Mel - no. It is the 2 yr. mark of Mom's death. The boys and I have had it planned out for a while now - spending the wekeend together, visiting Mom's grave and such. And my dad and Jenn will be in GA visiting Gpa and June - so even they won't be there! I told Aunt Cindy how sorry I am that he won't have much family there... she understood, especially since they kind of threw it together last minute...

I still need to get them a gift!!! Yikes!

smart mama said...

so true- its hard being imperfect-my rule is no comparisons- just get up and make each day better

Zoe said...

So true Lei! I am learning not to compare myself to others or the standards that I think they have (like a perfectly clean house, dinner on the table every single night, organized play with their children, etc.) Sometimes I think that this is what the adversary wants us to do . . . he will try his hardest to attack the women!

Blackeyedsue said...

It's easy to let the "if-only's" take over. I do it all the time. I agree 100% with Zoe...the cause of my inferiority complex is due to the adversary. He certainly knows how to take me down a notch. I am constantly telling myself that I am doing my best and Heavely Father is pleased with that.

Gabriela said...

Thanks for this thoughtful post. I think as women we are so hard on ourselves and are constantly comparing ourselves to others in similar circumstances. I don't know why that is part of our make-up. I hope as I grow older and wiser this is something that I will do less and less of, as I know many older women that seem much more comfortable with themselves than younger women I know (myself included).

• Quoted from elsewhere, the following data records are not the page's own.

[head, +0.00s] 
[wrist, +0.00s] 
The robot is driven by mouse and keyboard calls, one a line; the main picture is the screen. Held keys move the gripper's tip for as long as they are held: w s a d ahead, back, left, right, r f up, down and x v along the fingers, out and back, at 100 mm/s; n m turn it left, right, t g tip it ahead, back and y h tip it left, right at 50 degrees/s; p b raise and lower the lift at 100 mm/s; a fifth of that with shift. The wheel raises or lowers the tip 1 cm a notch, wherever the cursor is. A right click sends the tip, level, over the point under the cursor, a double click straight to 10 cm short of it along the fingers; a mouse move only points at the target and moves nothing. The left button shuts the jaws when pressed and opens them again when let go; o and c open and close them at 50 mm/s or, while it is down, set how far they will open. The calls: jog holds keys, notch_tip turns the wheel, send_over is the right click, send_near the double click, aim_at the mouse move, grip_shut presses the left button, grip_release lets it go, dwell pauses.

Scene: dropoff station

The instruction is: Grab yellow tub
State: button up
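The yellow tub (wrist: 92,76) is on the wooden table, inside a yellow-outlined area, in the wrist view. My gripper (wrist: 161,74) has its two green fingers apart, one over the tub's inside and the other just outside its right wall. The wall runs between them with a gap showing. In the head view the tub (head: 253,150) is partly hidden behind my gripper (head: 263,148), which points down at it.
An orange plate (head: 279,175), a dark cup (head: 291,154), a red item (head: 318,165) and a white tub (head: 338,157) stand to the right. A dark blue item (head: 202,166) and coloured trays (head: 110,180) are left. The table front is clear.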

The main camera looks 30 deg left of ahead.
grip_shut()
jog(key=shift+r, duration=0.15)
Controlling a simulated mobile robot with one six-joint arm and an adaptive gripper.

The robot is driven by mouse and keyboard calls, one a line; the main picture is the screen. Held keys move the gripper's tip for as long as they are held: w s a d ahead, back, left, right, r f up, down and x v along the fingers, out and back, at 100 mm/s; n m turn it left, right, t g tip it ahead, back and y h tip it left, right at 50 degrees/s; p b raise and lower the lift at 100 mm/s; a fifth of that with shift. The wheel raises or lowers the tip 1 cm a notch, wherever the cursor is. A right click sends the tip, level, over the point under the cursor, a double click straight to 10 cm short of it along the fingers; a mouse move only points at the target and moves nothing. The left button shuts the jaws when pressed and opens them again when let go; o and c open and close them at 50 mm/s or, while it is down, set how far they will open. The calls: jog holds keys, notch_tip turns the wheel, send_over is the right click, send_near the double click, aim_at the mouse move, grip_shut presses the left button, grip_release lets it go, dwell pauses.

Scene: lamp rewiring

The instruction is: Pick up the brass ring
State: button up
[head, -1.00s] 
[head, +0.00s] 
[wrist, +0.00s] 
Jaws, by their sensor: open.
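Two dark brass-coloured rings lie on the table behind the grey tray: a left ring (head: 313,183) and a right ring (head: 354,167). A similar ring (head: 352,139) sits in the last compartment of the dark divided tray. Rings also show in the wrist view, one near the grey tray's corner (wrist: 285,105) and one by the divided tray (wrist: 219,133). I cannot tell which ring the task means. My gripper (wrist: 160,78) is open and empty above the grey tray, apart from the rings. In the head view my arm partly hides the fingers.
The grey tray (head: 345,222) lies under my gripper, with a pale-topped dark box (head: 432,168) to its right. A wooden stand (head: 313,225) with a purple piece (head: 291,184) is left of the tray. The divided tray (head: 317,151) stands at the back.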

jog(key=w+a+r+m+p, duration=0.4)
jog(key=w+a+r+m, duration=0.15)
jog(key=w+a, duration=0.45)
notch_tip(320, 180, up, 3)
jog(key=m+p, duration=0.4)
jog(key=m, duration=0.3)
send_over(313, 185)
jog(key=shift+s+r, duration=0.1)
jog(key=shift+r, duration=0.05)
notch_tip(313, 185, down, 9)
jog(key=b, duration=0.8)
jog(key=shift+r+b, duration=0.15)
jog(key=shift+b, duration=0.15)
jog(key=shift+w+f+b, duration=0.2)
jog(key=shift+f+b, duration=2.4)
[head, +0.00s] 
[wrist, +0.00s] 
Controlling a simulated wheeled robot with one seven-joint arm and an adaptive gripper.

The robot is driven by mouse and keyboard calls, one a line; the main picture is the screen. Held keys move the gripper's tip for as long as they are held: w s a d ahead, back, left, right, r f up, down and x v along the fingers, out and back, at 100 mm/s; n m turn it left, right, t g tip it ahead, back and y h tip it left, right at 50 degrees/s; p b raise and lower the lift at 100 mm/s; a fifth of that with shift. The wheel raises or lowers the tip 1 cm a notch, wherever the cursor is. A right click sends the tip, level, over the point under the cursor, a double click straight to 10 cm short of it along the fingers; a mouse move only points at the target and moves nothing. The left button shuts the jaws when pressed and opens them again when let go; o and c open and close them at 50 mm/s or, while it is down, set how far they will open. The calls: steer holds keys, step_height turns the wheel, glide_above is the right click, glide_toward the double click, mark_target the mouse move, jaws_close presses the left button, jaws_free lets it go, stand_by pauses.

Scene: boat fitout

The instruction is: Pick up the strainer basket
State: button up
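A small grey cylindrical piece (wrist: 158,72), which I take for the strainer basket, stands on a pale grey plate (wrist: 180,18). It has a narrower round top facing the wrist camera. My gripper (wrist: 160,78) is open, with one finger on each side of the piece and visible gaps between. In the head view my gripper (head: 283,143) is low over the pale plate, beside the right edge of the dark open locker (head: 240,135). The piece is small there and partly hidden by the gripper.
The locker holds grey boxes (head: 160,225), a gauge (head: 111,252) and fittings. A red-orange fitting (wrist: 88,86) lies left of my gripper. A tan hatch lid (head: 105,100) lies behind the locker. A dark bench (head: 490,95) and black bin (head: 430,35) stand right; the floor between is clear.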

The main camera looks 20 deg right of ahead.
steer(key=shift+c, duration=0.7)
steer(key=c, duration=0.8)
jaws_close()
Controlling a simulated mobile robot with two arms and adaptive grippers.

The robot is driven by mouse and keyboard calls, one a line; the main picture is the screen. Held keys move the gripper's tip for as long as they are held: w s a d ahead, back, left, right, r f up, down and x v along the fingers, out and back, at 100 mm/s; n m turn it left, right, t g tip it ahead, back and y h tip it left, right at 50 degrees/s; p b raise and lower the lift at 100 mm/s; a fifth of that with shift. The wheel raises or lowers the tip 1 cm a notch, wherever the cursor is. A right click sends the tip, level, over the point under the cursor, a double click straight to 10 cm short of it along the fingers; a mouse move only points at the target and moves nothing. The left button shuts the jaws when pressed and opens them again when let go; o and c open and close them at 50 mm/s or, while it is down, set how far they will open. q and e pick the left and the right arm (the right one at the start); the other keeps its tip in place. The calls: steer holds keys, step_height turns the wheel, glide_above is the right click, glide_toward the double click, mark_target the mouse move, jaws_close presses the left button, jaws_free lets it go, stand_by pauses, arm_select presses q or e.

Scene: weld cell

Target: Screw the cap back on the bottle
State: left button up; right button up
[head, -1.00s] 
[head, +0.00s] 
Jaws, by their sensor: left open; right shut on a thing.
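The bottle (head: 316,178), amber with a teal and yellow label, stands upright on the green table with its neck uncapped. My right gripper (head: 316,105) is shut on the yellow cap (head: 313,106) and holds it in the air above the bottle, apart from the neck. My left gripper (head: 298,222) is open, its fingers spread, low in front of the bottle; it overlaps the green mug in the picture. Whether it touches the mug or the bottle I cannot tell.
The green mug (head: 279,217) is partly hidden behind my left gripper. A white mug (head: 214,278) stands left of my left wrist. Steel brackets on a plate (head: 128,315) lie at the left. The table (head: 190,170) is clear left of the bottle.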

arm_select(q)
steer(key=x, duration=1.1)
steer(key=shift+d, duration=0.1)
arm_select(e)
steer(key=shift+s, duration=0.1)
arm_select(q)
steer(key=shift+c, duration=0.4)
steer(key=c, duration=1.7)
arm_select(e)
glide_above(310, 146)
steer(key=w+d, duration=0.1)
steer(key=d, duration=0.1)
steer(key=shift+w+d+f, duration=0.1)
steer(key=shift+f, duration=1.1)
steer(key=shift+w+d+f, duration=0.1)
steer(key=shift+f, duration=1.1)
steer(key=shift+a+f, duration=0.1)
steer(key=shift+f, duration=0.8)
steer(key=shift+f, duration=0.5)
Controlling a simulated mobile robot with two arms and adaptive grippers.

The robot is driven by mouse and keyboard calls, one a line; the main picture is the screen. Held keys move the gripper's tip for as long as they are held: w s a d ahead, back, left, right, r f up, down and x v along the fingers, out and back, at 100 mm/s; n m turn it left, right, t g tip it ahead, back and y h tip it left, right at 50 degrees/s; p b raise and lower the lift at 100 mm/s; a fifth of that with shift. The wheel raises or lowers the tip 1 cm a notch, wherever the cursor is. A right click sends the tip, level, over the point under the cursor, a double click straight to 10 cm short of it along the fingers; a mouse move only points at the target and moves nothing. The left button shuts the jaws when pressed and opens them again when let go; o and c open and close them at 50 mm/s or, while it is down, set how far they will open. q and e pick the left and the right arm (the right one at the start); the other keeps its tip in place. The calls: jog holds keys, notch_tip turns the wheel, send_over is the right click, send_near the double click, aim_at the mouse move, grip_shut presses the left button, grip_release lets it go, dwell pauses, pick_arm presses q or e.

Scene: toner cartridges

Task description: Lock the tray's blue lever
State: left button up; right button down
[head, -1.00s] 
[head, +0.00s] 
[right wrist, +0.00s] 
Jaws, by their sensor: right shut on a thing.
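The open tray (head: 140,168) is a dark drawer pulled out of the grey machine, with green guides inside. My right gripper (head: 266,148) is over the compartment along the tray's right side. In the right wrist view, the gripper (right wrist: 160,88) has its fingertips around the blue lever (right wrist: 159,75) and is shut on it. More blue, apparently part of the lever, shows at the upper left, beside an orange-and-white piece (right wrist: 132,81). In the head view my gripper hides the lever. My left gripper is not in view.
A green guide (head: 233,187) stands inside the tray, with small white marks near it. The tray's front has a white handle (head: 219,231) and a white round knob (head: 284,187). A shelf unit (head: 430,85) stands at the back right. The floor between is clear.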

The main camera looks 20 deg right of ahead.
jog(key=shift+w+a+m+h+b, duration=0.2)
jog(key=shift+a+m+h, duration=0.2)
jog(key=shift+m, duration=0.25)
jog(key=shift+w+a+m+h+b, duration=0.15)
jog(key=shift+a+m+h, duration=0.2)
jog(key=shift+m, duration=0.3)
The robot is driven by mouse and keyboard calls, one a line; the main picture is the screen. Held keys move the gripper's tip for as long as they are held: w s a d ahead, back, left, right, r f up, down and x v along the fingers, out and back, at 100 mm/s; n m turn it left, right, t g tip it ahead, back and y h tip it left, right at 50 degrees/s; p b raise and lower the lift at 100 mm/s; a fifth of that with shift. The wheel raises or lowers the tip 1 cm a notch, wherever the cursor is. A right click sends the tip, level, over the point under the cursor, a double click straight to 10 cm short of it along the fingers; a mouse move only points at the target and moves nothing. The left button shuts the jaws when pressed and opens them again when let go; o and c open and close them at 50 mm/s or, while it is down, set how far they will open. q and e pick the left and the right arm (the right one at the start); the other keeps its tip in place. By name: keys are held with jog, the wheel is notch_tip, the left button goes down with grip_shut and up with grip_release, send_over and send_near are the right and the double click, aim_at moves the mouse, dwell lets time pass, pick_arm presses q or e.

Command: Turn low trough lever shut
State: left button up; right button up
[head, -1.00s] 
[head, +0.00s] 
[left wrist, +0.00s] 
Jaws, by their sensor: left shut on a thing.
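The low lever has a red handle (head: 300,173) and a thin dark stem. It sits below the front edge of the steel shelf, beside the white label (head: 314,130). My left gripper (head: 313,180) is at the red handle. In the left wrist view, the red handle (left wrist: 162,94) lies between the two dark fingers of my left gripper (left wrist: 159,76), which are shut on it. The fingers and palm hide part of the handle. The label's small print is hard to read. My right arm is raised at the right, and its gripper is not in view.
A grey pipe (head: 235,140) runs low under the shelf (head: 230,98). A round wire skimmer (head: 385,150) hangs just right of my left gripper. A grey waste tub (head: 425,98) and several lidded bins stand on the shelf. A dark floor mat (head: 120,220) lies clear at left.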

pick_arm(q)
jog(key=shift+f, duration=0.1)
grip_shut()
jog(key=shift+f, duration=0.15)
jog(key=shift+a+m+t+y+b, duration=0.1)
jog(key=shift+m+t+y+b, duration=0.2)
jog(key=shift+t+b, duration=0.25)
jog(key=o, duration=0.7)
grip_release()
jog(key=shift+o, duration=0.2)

And, on the flip side, I try to remember that even when no one is listening to how I speak to my children, Heavenly Father always knows how I treat them. Doesn't always keep me from saying something I regret later, but it helps me remember I really don't want to be a hypocrite.

Carrie said...

Women are so hard on themselves. It is easy to forget that we are all in the same boat. Our struggles may be different or even the same, but we all have them that's for sure. This was a great post. It is better to remember how special we are as daughter's of God.

ShelahBooksIt said...

When I'm at church I take my kids to the car before I really lay into them.

Anonymous said...

My dear friend gave me some good insight on Sundays for LDS WOMEN with CHILDREN.
She says it's a lot like cross-stitching.
The project seems fun, and the pattern looks easy enough. Picking the colors..every stitch is sometimes tedius and doesn't always make sense, the colors don't always seem like they'll go with what you are working on...Somedays you make great progress, while other days, you rip out, set it aside, or even put it away.... yet when it's finished...and you look at the whole picture... It's a beautiful piece of art.
The same can be said about raising children. Each Sunday, we take them to church, only to spend most of it in the hallway, or cry room, or even outside... wondering why we even bother....because we aren't being spiritually fed... We teach and train things that are a struggle, and sometimes even wonder if it's worth it. We stay at home, or try to work and raise a family, wondering if each thing we do and hope for them is right. We backtrack and do-over and somedays wanna just quit.
BUT in the end... looking at the finished product, the WHOLE picture--- we can see a beautiful piece of artwork.
We're all in this together, gals!

Lei said...

You all have had something profitable to add here... thank you so much for your comments!

Nettie said...

I once heard someone say that when we compare ourselves to others we will only end up prideful or bitter. Great post, Lei. You always make me think!

Anonymous said...

Oh BOY, I really needed that today. Thank you so much!

sheri said...

Nettie! Thank you so much for that comment! (and all the others, as well) I'm totally going to try to remember that from now on. Perfect!

Heather said...

Lei, you always have the best insights. I had a friend once, with a nice spotted past. She hestitated to come back to church because she was so far from perfect. I had to keep reminding her that no one there was any more perfect than her. What she saw on Sunday's were women who put themselves together to go do their best for the Lord...but she had no idea of their pasts, their struggles or their lives beyond that chapel. Watching women strive to be "perfect" is much different from BEING perfect and sometimes we forget that! We're all the same....all daughters of God, doing our best.

The Domesticator said...

Well said. I agree that we tend to be the judge and jury for ourselves and never think anyone else makes mistakes. I have the same problem. It is comforting to know we are not the only ones who aren't perfect...Nobody is! Great lightbulb momment!

Unknown said...

It is hard not to compare oneself to others, myself included. But I am reminded time and time again like in this post (thanks Lei!) that nobody is perfect and we all have weaknesses and challenges to overcome.

Kristi said...

I compare myself as well. I know we can't all be perfect all the time and that children get the better of us at some point; I just wish I felt better about handling those times. It helps to know that who we perceive as perfect mothers, have their moments too.

Rachelle said...

Another great and true post!

Gina said...

Fabulous post! Thanks for saying this. I needed to hear it.